» Given instruction: Print, word for word, the opening line of the data below and every line after it through the line that contains "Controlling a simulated", but not the pictures.

» Given data:
::::::::

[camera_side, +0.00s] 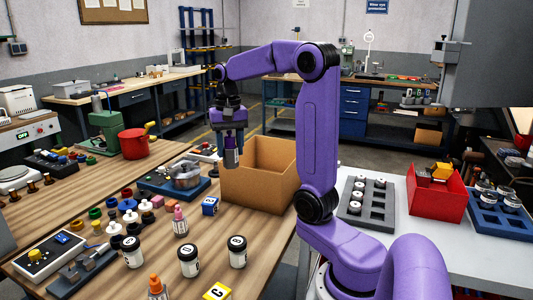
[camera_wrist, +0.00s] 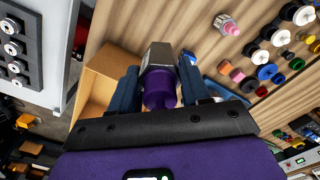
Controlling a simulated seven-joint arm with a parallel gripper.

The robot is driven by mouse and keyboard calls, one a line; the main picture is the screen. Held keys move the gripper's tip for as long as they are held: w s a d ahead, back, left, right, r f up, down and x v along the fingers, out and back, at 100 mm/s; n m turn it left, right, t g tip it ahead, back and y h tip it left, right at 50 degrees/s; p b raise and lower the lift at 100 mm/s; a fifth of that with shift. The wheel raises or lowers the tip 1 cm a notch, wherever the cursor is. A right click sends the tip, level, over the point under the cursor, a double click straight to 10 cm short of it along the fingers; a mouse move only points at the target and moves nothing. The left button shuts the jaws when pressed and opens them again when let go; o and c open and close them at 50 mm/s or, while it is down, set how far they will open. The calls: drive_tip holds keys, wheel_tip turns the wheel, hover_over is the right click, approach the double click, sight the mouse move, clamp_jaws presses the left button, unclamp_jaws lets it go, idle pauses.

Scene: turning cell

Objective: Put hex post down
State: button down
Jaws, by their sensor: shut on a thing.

::::::::

» Answer to the problem:
[camera_side, +0.00s] 
[camera_wrist, +0.00s] 
Controlling a simulated seven-joint arm with a parallel gripper.

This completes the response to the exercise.